The problem — Using the listing below, report all lines holding the word "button".
-- BEGIN --
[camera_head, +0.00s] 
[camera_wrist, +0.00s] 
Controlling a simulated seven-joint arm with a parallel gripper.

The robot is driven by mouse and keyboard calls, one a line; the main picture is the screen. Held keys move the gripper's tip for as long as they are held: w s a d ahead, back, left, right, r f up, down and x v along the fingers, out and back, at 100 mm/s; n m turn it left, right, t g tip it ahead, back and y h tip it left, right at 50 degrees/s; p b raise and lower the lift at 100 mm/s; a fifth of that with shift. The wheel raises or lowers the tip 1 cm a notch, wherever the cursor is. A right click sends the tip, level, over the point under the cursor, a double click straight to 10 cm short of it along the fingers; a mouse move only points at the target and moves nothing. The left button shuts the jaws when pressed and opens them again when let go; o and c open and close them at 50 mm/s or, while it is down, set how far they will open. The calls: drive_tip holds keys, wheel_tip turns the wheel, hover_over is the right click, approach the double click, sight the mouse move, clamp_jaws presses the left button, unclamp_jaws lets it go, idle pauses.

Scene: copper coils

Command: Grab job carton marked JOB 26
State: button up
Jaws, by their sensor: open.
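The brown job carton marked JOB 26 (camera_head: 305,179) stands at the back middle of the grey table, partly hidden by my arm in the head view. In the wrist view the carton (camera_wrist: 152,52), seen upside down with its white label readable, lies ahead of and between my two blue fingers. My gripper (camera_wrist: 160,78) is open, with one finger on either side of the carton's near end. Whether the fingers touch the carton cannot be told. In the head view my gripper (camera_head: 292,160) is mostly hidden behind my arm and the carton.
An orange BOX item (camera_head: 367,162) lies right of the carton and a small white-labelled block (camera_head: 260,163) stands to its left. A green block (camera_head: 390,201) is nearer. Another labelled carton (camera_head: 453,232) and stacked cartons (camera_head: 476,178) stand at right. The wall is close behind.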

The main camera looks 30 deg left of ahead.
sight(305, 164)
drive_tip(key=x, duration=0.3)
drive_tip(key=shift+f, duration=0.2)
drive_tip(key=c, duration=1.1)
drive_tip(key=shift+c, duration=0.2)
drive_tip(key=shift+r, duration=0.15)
-- END --
Finished answer —
The robot is driven by mouse and keyboard calls, one a line; the main picture is the screen. Held keys move the gripper's tip for as long as they are held: w s a d ahead, back, left, right, r f up, down and x v along the fingers, out and back, at 100 mm/s; n m turn it left, right, t g tip it ahead, back and y h tip it left, right at 50 degrees/s; p b raise and lower the lift at 100 mm/s; a fifth of that with shift. The wheel raises or lowers the tip 1 cm a notch, wherever the cursor is. A right click sends the tip, level, over the point under the cursor, a double click straight to 10 cm short of it along the fingers; a mouse move only points at the target and moves nothing. The left button shuts the jaws when pressed and opens them again when let go; o and c open and close them at 50 mm/s or, while it is down, set how far they will open. The calls: drive_tip holds keys, wheel_tip turns the wheel, hover_over is the right click, approach the double click, sight the mouse move, clamp_jaws presses the left button, unclamp_jaws lets it go, idle pauses.
State: button up

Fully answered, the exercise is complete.